Only the lines from the start of the entries through the line with "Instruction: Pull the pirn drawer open" are wanted; please output them exactly.

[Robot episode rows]
* start *
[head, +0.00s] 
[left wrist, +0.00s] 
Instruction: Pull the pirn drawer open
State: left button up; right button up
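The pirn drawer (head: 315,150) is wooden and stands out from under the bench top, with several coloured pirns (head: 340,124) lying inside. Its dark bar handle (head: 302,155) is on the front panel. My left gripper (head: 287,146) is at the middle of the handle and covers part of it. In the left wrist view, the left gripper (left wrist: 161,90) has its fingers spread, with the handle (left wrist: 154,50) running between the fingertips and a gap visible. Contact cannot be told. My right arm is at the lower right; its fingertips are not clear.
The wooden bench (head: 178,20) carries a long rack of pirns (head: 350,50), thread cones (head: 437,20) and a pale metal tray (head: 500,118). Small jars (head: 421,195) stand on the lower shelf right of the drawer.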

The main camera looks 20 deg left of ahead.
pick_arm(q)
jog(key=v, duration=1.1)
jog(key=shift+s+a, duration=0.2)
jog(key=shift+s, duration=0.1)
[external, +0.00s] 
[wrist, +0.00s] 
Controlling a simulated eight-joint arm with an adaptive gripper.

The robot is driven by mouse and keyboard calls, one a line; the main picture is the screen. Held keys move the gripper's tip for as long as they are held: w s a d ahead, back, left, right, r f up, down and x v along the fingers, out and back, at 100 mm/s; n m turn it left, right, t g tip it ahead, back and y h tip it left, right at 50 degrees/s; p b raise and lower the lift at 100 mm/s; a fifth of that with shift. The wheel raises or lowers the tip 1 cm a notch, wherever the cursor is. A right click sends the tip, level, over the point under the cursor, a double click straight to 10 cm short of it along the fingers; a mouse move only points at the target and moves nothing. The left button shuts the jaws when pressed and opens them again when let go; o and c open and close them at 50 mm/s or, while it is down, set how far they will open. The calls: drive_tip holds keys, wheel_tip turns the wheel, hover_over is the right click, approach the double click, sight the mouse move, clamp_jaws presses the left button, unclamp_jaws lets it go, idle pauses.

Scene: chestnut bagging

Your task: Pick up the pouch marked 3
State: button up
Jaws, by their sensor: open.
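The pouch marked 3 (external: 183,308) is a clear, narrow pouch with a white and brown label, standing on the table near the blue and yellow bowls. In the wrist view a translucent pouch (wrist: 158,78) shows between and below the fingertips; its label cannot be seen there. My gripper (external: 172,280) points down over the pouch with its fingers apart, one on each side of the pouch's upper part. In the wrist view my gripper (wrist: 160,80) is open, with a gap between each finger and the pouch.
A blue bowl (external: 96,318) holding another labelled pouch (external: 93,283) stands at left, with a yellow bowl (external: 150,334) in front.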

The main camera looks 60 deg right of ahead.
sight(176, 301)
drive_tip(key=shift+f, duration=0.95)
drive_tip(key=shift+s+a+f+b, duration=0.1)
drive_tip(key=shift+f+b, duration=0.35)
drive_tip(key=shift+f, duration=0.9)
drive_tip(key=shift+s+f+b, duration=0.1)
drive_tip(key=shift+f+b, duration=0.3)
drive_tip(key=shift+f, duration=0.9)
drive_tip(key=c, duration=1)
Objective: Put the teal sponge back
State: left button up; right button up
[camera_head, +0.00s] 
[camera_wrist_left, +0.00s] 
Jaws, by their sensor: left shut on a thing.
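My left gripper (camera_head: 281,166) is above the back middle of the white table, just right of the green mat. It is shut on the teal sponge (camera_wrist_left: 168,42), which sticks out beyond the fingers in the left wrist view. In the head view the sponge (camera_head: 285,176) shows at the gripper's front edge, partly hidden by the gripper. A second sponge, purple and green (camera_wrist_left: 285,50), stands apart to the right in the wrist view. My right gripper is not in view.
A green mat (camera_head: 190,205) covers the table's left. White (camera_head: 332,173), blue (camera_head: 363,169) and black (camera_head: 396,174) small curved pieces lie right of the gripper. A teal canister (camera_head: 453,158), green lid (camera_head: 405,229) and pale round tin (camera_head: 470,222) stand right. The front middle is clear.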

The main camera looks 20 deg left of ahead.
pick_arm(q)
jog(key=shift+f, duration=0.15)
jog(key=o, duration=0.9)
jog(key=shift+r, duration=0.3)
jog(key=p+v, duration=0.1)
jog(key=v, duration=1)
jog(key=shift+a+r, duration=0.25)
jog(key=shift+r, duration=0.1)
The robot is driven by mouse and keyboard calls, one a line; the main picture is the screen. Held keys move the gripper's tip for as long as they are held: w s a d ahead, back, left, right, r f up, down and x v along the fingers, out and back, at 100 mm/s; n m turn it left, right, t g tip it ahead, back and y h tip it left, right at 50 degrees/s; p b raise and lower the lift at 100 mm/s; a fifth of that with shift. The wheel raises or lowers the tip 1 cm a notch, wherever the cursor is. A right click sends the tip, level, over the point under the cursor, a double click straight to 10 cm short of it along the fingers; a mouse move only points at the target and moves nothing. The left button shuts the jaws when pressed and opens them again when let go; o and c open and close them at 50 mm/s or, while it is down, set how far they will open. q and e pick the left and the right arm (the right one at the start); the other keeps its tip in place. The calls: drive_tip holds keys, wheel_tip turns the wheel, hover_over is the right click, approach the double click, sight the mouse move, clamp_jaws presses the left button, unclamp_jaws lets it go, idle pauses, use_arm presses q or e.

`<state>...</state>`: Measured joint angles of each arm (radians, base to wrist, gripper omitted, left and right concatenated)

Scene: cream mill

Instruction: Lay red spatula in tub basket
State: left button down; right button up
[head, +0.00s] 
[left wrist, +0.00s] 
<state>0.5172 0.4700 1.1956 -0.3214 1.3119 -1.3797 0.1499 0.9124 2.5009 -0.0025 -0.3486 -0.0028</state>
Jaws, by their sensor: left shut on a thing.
* end *
Output for this task:
[head, +0.00s] 
[left wrist, +0.00s] 
Instruction: Pull the pirn drawer open

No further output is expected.